If a deal fails, if EB-5 benefits are not achieved, or if one or more EB-5 investors fail(s) to receive green cards because too few jobs are created, then — as sure as the night follows the day — disappointed and disgruntled parties will engage successor counsel to point the finger of blame at whomsoever has pockets that seem deep enough to pay amends and thereby effectuate some form of retributive economic justice. (For more on this topic, check out an article co-authored by securities lawyers, Gregory L. White and Mark Katzoff, and me, “Hot Topics in EB-5 Financings,” published in Forming and Operating an EB-5 Regional Center: A Guide for Developers and Business Innovators (ILW, 2014; Eds., L. Batya Schwartz Ehrens and Angelo A. Paparelli).
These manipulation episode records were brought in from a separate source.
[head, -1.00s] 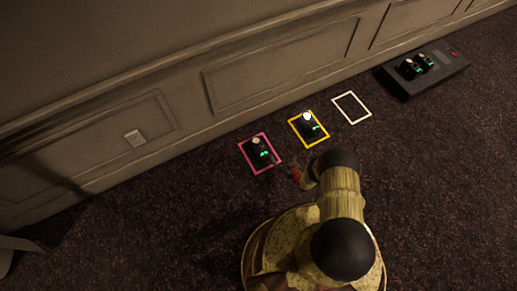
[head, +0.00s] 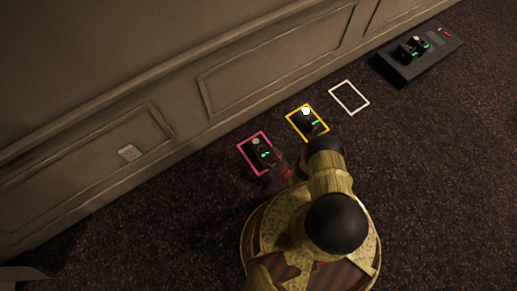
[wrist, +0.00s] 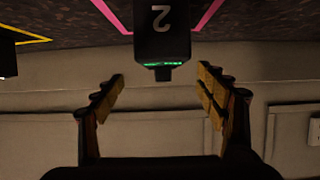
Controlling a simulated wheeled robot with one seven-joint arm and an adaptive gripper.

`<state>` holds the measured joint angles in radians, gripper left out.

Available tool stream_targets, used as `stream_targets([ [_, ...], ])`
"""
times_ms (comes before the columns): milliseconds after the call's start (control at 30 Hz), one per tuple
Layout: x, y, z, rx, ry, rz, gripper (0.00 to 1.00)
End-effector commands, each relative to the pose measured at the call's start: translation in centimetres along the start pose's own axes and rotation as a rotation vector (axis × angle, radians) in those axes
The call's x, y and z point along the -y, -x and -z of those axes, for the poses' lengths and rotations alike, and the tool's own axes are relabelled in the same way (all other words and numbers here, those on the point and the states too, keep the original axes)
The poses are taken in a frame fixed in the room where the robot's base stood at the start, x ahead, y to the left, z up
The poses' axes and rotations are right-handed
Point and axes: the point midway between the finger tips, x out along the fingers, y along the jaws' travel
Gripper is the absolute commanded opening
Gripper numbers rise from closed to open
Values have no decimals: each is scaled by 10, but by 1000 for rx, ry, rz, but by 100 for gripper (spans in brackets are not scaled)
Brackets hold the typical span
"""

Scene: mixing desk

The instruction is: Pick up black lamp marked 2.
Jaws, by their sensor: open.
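The black lamp marked 2 (head: 262,151) stands in the pink square on the floor, with a pale round top and a small green light. In the wrist view the lamp (wrist: 162,32) is at the top centre, its white 2 upside down and its green strip lit. My gripper (wrist: 162,82) is open and empty. Its two fingers are spread wide, one to each side of the lamp's line, with the lamp apart from them. In the head view my gripper (head: 284,169) is just to the lower right of the lamp, small and dark there.
Another black lamp (head: 308,118), with a bright white top, stands in the yellow square. A white square (head: 349,97) is empty. A dark box (head: 388,73) bearing black lamps lies at the upper right. A panelled wall (head: 215,45) runs behind. The dark carpet at right is clear.

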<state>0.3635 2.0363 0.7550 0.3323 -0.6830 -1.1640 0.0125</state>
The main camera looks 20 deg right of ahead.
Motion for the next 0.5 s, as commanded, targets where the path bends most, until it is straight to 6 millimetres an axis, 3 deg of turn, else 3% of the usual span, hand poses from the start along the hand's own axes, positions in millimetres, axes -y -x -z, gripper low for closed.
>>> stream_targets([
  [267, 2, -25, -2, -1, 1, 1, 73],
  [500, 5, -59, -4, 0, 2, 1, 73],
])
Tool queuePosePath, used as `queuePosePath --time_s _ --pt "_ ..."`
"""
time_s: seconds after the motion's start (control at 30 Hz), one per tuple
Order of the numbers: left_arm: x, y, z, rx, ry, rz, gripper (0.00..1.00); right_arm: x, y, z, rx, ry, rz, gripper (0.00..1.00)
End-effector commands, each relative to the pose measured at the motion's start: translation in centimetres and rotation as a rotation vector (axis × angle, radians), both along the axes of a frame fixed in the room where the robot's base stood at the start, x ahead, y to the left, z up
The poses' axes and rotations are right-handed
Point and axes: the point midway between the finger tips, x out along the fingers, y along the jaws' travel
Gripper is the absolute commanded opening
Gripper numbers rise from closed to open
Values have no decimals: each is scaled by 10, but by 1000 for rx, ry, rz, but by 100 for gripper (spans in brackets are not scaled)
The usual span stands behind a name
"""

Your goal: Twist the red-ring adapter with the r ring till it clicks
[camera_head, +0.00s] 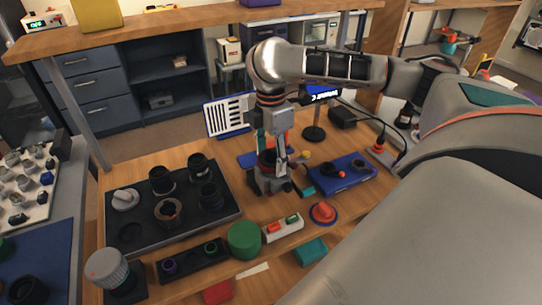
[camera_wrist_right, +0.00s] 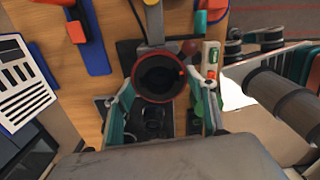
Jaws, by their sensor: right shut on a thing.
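The red-ring adapter (camera_wrist_right: 160,98) shows in the right wrist view as a dark round opening with a thin red rim. It sits between the two teal-sided fingers of my right gripper (camera_wrist_right: 162,88), which is shut on it. In the head view my right gripper (camera_head: 271,182) points down low over the wooden table, right of the black tray. A dark cylinder with a reddish edge shows there, partly hidden by the fingers. I cannot single out the r ring or read any letter on it. My left gripper is not in view.
A black tray (camera_head: 217,222) with several dark lens parts lies to the left. A green cylinder (camera_head: 244,240), a white block with red and green buttons (camera_head: 283,228) and a red knob (camera_head: 323,212) stand in front. A blue tray (camera_head: 346,184) lies to the right.

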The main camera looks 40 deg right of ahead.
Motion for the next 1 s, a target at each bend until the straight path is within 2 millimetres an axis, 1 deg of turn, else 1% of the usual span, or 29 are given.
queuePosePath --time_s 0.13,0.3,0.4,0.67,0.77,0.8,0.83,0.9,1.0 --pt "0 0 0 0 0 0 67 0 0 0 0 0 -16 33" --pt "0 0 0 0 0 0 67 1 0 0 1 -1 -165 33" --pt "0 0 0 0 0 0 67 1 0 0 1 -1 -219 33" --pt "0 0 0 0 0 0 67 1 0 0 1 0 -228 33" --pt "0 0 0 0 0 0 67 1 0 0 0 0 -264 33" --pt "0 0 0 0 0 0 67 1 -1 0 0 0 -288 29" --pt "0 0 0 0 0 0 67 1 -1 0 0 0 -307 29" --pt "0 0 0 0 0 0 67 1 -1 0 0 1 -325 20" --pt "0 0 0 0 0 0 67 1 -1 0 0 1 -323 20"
Even if the multiple-fingers-in-multiple-pies immigration lawyer somehow prevails after all the finger-pointing exercises have been resolved, the process of deposition, discovery, settlement or trial will be enervating.
So, my esteemed and beloved colleagues, it is folly to think that your artfully crafted disclosures and mutual consents to joint representation will withstand close scrutiny and protect you.
Instead, just say no! Don’t ever agree to represent more than a single party (or perhaps at most a class of similarly situated investors) in any multi-party EB-5 transaction, whether it be a pooled investment involving direct job creation, or a syndicated investment made through a regional center. In my own case, the need for blissful sleep (and retention of my bar license) compel me to choose sides. I shall only represent the project or the regional center in any syndicated investment (prospective client referrals without referral fees paid are gladly accepted) and I’ll look to my many talented sisters and brothers at the bar to represent the interests of the investor(s).
We can do this together while practicing separately — that is, by each of us undertaking to represent only one party in any pooled EB-5 investment.